> _Direction_
Write out, word for word, only the lines from the one containing "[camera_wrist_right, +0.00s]" through the final line of the data.

· · · ·

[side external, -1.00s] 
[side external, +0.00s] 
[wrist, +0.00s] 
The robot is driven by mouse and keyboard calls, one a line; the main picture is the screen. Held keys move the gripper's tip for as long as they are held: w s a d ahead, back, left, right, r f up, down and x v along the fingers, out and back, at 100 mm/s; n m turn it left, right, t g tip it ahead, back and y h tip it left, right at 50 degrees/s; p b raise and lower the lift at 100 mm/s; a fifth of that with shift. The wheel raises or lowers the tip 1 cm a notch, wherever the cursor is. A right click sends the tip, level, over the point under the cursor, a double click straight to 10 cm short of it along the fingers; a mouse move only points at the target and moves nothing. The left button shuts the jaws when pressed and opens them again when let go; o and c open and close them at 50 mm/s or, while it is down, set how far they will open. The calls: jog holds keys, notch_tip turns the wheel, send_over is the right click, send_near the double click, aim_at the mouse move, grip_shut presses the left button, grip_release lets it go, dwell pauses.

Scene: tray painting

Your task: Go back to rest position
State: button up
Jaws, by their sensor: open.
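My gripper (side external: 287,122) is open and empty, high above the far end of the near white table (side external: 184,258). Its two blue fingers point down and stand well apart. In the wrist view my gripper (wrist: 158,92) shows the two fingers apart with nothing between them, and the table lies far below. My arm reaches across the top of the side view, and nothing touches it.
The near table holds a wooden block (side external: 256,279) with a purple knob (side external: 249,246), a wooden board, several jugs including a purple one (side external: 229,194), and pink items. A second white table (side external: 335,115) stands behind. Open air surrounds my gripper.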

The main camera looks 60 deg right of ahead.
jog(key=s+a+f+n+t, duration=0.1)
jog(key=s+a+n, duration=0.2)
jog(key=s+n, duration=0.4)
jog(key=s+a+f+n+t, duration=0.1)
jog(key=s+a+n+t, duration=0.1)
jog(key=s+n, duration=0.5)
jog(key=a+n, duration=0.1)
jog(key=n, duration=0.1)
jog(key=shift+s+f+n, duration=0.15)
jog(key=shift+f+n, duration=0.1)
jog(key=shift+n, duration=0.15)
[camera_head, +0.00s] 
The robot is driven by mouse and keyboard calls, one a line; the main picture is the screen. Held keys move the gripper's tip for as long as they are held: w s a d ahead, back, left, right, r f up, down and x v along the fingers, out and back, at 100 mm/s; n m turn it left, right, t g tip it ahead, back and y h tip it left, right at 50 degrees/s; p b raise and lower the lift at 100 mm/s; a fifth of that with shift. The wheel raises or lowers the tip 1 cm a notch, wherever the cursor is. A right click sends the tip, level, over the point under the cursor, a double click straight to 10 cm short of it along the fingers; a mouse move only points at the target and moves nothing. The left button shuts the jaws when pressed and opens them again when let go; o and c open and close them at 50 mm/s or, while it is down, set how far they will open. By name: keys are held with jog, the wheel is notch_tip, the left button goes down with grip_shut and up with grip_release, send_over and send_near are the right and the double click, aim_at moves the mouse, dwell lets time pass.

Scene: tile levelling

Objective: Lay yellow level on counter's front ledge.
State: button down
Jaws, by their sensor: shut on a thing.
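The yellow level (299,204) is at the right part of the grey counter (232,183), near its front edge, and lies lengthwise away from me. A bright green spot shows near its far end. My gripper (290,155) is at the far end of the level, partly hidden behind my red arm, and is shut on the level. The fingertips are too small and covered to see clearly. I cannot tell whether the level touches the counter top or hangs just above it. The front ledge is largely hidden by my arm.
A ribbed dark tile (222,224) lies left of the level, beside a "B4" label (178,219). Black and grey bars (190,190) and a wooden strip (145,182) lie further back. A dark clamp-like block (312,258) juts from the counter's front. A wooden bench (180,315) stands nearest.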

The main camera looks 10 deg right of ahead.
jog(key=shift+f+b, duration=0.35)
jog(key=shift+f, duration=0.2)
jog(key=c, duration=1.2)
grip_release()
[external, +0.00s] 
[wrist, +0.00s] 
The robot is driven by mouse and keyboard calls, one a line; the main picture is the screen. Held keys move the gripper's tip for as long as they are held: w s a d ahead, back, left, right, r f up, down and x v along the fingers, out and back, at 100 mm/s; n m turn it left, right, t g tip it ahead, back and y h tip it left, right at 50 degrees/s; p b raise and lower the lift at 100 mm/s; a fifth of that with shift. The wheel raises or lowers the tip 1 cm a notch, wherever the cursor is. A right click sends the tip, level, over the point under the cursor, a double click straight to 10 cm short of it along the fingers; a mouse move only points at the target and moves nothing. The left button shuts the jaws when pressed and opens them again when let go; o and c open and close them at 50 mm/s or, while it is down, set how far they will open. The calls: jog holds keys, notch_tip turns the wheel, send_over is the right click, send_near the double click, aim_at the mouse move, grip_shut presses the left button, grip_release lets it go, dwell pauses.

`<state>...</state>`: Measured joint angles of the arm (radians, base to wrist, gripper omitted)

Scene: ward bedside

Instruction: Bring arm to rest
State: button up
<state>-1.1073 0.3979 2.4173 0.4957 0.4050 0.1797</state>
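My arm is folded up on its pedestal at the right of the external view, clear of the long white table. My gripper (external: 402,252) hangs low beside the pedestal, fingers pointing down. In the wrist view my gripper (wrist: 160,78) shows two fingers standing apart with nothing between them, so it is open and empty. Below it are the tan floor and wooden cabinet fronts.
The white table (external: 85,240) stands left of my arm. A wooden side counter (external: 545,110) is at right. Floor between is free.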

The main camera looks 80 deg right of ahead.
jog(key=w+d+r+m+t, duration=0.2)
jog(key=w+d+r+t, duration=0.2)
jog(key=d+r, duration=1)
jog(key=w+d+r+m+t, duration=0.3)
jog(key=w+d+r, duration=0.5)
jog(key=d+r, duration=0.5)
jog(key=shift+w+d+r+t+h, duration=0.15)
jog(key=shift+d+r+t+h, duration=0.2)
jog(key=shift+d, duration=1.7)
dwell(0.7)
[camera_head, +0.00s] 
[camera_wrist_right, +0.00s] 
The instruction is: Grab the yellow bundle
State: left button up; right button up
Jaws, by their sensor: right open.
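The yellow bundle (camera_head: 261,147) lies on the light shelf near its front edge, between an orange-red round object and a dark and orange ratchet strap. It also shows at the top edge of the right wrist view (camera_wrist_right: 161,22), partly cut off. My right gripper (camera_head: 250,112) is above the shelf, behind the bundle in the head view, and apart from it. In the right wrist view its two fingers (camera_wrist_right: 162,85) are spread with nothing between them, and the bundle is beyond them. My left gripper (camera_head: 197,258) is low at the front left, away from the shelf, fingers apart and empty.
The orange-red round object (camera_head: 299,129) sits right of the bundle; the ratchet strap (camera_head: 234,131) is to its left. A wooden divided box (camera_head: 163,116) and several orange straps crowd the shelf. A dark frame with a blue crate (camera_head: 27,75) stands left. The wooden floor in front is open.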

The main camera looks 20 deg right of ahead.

· · · ·

> _Reply_
[camera_wrist_right, +0.00s] 
The instruction is: Grab the yellow bundle
State: left button up; right button up
Jaws, by their sensor: right open.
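The yellow bundle (camera_head: 261,147) lies on the light shelf near its front edge, between an orange-red round object and a dark and orange ratchet strap. It also shows at the top edge of the right wrist view (camera_wrist_right: 161,22), partly cut off. My right gripper (camera_head: 250,112) is above the shelf, behind the bundle in the head view, and apart from it. In the right wrist view its two fingers (camera_wrist_right: 162,85) are spread with nothing between them, and the bundle is beyond them. My left gripper (camera_head: 197,258) is low at the front left, away from the shelf, fingers apart and empty.
The orange-red round object (camera_head: 299,129) sits right of the bundle; the ratchet strap (camera_head: 234,131) is to its left. A wooden divided box (camera_head: 163,116) and several orange straps crowd the shelf. A dark frame with a blue crate (camera_head: 27,75) stands left. The wooden floor in front is open.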

The main camera looks 20 deg right of ahead.

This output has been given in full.